◆ Stated goal:
Go through the material below and copy each line where the word "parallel" appears.

++++ Supplied material ++++

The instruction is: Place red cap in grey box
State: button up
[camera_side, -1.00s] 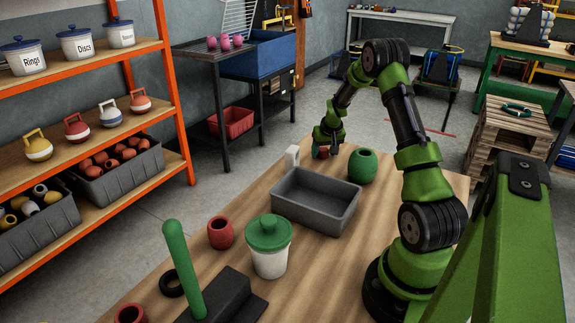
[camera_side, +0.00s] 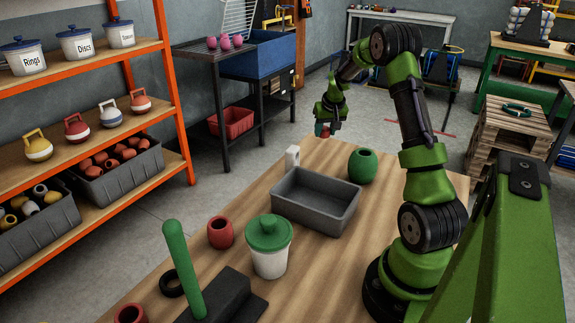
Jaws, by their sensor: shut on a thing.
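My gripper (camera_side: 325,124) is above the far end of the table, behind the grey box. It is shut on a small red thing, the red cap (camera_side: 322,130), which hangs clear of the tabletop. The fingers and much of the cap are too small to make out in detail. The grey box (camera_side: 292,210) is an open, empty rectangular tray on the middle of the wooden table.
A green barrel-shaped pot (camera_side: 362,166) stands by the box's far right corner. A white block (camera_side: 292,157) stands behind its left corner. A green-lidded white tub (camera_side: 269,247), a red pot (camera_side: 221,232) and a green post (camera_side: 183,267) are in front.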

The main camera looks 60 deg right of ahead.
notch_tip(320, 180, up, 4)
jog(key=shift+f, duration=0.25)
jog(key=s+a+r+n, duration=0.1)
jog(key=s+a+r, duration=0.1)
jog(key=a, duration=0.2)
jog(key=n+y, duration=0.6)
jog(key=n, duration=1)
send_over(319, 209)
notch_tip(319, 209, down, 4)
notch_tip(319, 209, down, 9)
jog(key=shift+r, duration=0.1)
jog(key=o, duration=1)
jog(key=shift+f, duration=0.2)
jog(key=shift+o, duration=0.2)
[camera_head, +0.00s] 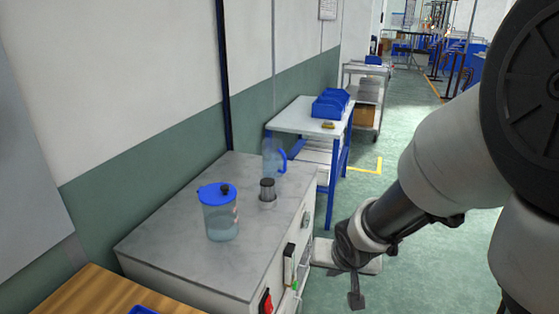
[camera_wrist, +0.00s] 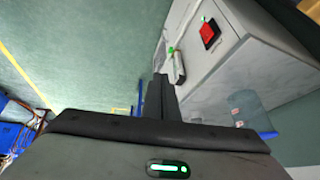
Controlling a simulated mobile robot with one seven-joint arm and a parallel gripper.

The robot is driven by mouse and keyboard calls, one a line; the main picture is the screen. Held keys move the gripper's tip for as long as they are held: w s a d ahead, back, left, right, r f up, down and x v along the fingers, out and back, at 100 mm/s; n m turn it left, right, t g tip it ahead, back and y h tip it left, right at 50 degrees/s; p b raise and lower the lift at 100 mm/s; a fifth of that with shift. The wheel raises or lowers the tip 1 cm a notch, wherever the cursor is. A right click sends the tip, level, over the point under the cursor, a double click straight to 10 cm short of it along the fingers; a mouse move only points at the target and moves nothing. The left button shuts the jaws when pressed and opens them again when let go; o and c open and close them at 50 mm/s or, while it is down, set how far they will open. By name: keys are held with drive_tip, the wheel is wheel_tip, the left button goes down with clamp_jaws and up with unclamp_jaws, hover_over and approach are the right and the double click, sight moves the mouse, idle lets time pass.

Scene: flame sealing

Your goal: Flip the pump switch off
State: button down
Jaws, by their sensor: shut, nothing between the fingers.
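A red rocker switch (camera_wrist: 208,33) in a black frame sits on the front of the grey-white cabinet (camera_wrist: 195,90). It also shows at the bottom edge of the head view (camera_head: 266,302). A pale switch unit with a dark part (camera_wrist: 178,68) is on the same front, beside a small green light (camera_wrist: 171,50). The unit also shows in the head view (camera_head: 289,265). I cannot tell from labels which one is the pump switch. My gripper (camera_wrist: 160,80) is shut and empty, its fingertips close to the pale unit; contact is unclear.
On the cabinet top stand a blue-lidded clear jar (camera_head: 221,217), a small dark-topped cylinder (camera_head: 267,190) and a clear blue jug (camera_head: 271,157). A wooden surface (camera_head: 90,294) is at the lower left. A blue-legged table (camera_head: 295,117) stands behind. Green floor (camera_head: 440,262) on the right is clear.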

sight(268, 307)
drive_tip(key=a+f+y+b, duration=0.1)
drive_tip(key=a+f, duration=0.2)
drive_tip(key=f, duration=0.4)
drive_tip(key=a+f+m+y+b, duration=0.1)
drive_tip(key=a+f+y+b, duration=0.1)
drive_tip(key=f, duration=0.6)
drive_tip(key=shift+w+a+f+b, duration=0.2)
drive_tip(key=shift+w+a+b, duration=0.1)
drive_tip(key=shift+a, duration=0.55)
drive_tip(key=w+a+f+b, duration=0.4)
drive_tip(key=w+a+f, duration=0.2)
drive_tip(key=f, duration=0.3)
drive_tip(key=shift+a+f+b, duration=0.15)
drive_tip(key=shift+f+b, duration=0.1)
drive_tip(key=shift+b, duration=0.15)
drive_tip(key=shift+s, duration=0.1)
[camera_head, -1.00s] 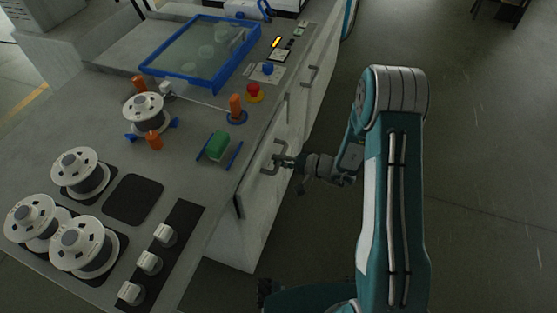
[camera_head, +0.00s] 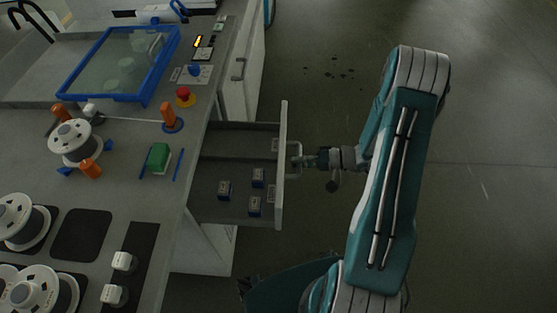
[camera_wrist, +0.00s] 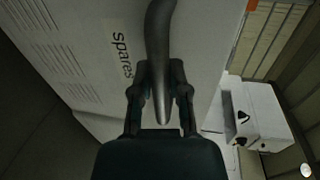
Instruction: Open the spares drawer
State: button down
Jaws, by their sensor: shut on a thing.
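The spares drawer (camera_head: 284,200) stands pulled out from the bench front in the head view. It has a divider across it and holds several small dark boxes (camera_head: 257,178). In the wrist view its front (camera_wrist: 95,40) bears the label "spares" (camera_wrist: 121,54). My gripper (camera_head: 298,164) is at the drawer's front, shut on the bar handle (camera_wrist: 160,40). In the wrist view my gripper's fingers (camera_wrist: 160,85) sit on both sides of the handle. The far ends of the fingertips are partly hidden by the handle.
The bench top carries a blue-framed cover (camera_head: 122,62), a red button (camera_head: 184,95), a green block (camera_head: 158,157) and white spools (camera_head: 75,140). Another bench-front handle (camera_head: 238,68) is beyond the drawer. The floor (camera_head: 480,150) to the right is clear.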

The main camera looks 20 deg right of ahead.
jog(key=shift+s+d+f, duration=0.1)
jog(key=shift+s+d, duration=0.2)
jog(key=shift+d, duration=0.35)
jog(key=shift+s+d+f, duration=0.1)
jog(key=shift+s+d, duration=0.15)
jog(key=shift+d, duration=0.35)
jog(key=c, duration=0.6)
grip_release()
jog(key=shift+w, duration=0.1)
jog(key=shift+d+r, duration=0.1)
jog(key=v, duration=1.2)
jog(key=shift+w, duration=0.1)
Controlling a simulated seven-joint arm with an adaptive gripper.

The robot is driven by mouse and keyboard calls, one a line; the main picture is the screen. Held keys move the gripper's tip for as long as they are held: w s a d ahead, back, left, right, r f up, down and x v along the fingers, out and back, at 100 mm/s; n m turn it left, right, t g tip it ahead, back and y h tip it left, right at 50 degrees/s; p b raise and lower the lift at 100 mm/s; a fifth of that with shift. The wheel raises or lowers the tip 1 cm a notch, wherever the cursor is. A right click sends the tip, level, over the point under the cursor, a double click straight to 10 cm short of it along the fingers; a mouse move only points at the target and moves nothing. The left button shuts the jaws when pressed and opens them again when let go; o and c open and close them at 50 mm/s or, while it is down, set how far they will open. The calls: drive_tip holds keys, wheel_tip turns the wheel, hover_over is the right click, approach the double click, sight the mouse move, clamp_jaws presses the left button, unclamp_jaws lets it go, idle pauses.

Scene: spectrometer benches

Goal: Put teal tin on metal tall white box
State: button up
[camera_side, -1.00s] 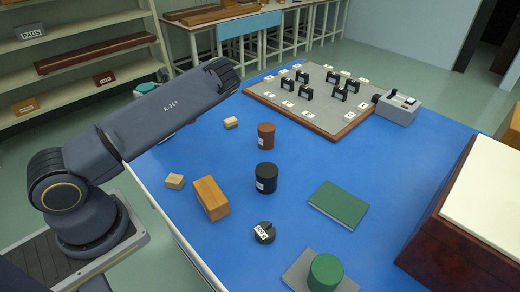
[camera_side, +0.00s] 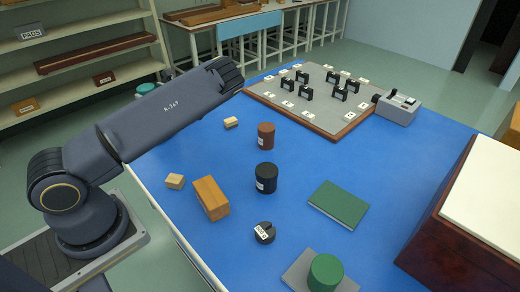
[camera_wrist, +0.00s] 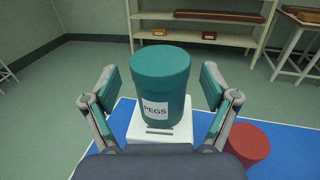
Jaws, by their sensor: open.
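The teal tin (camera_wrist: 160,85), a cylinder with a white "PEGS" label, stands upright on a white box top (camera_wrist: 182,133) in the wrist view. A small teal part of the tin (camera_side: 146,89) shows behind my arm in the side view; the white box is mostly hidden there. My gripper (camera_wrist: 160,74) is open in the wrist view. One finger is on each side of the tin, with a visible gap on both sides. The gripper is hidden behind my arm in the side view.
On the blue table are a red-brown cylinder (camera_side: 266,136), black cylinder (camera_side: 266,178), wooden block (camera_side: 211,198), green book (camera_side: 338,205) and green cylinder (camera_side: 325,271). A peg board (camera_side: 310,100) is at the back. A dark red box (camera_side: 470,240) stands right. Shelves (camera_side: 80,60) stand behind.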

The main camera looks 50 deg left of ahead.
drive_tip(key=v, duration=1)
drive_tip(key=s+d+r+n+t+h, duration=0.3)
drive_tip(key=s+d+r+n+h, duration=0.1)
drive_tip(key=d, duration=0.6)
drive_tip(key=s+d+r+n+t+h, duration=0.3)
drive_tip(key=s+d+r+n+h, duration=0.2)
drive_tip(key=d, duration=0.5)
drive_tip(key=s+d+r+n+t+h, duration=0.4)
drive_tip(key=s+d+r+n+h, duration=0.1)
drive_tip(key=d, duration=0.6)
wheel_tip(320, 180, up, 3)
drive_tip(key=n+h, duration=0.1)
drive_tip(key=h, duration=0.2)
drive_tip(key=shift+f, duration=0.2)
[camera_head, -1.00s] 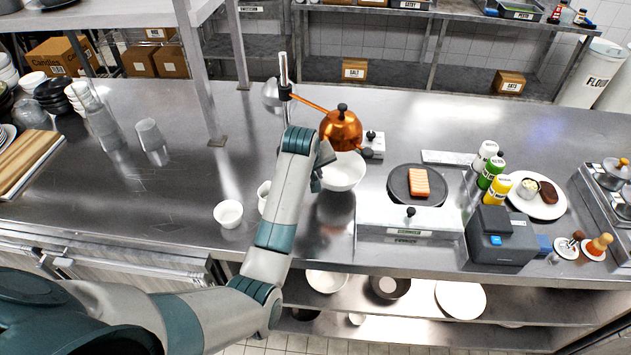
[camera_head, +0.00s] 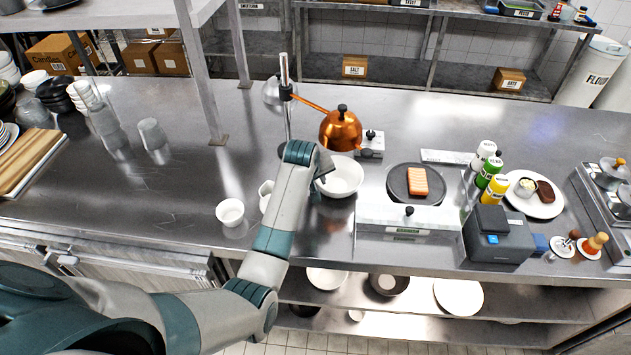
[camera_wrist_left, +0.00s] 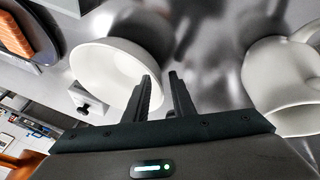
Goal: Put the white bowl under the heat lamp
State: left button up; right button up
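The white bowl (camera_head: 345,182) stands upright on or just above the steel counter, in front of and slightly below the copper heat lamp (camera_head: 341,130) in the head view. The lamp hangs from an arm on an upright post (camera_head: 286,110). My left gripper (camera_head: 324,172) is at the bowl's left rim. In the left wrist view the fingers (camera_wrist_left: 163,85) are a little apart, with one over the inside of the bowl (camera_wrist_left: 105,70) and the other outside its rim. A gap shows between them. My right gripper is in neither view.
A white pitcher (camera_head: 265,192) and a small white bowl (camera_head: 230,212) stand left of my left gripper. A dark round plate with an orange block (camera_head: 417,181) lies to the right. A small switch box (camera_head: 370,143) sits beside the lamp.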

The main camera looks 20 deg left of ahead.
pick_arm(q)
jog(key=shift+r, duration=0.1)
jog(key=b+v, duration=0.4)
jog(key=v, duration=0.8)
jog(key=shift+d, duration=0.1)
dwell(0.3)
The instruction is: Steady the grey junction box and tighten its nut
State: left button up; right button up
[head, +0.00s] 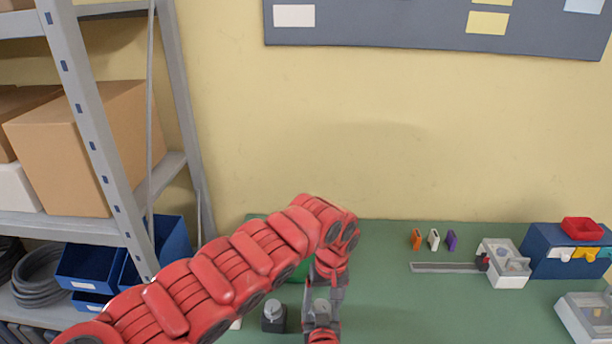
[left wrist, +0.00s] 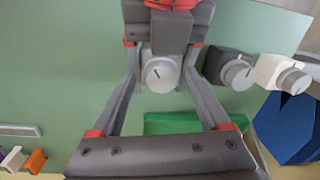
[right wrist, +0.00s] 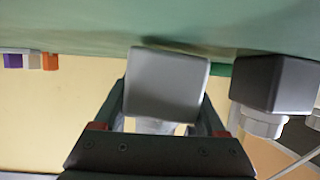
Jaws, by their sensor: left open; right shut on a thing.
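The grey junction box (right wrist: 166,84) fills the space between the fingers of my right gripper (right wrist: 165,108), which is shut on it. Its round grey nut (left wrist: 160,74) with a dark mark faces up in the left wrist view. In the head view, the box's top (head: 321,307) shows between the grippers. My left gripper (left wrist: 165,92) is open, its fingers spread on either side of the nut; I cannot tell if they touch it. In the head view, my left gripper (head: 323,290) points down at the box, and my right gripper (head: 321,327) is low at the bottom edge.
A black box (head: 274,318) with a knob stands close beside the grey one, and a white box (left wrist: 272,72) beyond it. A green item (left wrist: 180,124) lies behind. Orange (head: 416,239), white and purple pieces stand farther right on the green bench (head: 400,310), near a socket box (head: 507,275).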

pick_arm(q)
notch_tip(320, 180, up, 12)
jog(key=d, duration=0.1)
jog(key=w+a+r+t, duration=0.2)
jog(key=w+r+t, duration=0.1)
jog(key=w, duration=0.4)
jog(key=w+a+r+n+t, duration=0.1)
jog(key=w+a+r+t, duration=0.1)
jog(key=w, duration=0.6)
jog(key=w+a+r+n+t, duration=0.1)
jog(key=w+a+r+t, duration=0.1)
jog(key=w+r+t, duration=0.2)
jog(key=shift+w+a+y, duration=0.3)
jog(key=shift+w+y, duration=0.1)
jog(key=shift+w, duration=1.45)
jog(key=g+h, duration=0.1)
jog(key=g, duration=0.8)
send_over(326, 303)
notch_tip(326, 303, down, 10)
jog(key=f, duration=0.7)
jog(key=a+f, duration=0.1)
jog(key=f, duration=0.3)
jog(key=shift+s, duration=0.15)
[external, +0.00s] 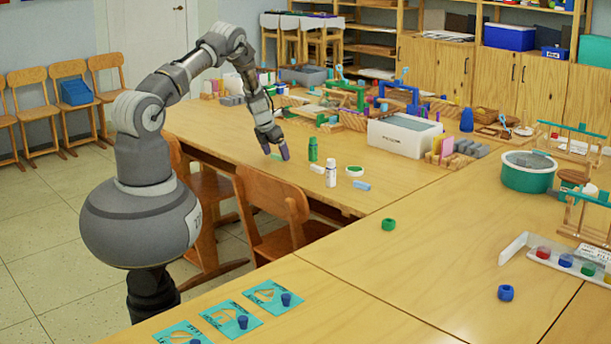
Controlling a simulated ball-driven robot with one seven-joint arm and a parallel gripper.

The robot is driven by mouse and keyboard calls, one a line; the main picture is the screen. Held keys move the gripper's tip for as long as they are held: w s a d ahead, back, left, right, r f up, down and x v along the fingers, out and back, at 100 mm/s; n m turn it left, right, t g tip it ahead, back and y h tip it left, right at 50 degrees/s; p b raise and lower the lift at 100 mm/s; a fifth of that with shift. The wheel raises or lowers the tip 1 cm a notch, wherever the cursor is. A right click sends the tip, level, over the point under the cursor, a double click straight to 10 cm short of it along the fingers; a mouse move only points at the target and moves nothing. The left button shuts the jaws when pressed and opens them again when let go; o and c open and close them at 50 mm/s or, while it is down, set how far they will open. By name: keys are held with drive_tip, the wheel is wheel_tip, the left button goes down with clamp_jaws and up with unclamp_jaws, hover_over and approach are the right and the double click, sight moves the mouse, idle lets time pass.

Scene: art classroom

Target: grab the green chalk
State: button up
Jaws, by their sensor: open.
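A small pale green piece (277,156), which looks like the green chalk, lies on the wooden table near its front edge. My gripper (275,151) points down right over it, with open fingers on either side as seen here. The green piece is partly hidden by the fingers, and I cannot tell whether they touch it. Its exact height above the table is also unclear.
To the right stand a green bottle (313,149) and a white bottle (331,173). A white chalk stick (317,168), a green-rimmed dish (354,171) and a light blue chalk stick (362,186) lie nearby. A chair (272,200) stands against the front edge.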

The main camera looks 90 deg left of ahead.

++++

◆ Full output:
Controlling a simulated mobile robot with one seven-joint arm and a parallel gripper.
Controlling a simulated ball-driven robot with one seven-joint arm and a parallel gripper.

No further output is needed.